Ero a Venezia, ospite di quell’amico, perché il 15 marzo, da Barbati Gallery in campo Santo Stefano, ha inaugurato Notizie da lei, la personale – personalissima – di Silva in cui è l’autobiografia della pittrice a costruire le immagini. Ascoltandola parlare dei suoi quadri, in riferimento ai pigmenti e ai materiali utilizzati, ho sentito la pittrice ripetere più volte il termine “sublimare” e, sicuramente influenzata da questa reiterazione, devo dire che l’artista ha sublimato la sua autobiografia. Perché sì, le biografie e le autobiografie possono indubbiamente essere noiosissime, se non le si sa raccontare, ma se le si sublima con stile, diventano illuminanti.

«Ma sa la letteratura è Morte. A tenerci in vita è solo l’affetto per le persone e le cose. Tutto il resto è niente»; «Tra gli scrittori, gli unici che mi interessano sono quelli che hanno uno stile. Se non ce l’hanno, non m’interessano. È pieno di storie nelle strade. Le vedo ovunque. È pieno di storie nelle stazioni di polizia, nei cortili, nella tua vita. Chiunque ha una storia, sai; centinaia di storie. È raro avere stile»: sono tutte parole di Céline, a dimostrazione che – non solo per me: mi consolo – la vita vissuta e lo stile per sublimarla non soltanto possono, ma devono essere tenuti insieme, salvaguardando le specificità di entrambi.

La casa natale a Padova, il profondo Veneto di vascobrondiana memoria, la vita universitaria a Venezia, l’imponenza della figura paterna, le pensioni tre stelle sull’Adriatico per fare le ferie in famiglia: mi sembrava di averle vissute tutte io, queste cose dipinte da Silva – io che sono nata nell’Oltrepò pavese, che a Venezia ci ho passato al massimo sette giorni di fila e che le pensioni adriatiche non le ho mai viste, perché le vacanze da piccola le trascorrevo in villaggi all inclusive tra Grecia e Turchia.

Le tele di Silva sono abitate da roselline, pesciolini, manine, lineette, figurine diafane: è tutto sussurrato; sono una voce nell’orecchio, mentre sentiamo il fiato sul collo e ci viene la pelle d’oca. Una volta, nel 1955, Giorgio Manganelli – uno che aveva fatto la Resistenza in prima linea – appuntò in un suo diario: «Non sono diventato comunista.

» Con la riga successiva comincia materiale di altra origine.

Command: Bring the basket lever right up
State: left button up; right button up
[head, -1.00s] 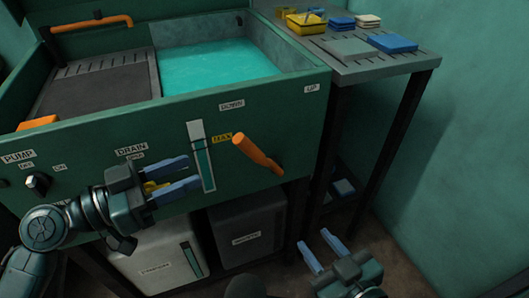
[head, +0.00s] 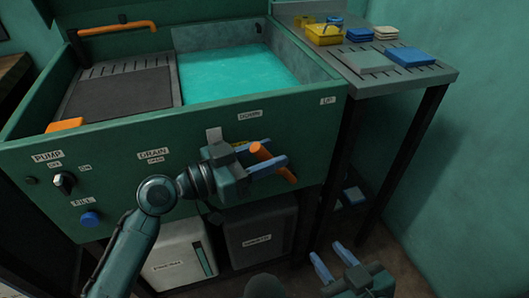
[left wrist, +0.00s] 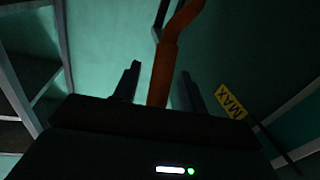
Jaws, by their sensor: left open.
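The orange basket lever (head: 262,153) is on the front of the green tank, below the DOWN label (head: 250,115) and left of the UP label (head: 328,100). It slants from upper left to lower right. My left gripper (head: 277,151) is open at the lever. In the left wrist view the lever (left wrist: 161,76) stands between the two dark fingers of the left gripper (left wrist: 158,82), with gaps on both sides. My right gripper (head: 332,254) is open and empty, low in front of the side table.
The tank (head: 110,155) holds turquoise liquid. My left arm hides part of its front panel, with a black knob (head: 63,183) and blue button (head: 90,218) further left. The side table (head: 430,78) carries sponges and a yellow basket. Two canisters stand below.

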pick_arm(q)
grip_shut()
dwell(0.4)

Non ci riesco», in anni in cui era impensabile non diventarlo, se si faceva cultura in Italia.

Nemmeno Silva riesce a diventare altro da sé, eppure il suo personale è estremamente politico; solo, è un politico diverso da quello dominante. È una presa di posizione netta, la sua, con le retine fatte a mano dalle donne venete incollate sulla tela e la riproposizione di seni di statue di sante medievali che paiono un generico nude in chat di oggi. Nel rifiuto di ciò che è altro da sé, Silva non abdica al valore collettivo dell’arte, della sua arte (nulla di più collettivo di retine passate di mano in mano, di statue uscite da popolosissime botteghe e di foto riciclate a ogni sessione di sexting donate a una pletora di maschietti), ma sa – come, ancora, Manganelli – che la vera rivolta è la “rivolta individuale”. Lei può, al massimo, riunire tante rivoltose davanti ai suoi quadri e, poi, lasciare che ognuna faccia la sua, di rivoluzione.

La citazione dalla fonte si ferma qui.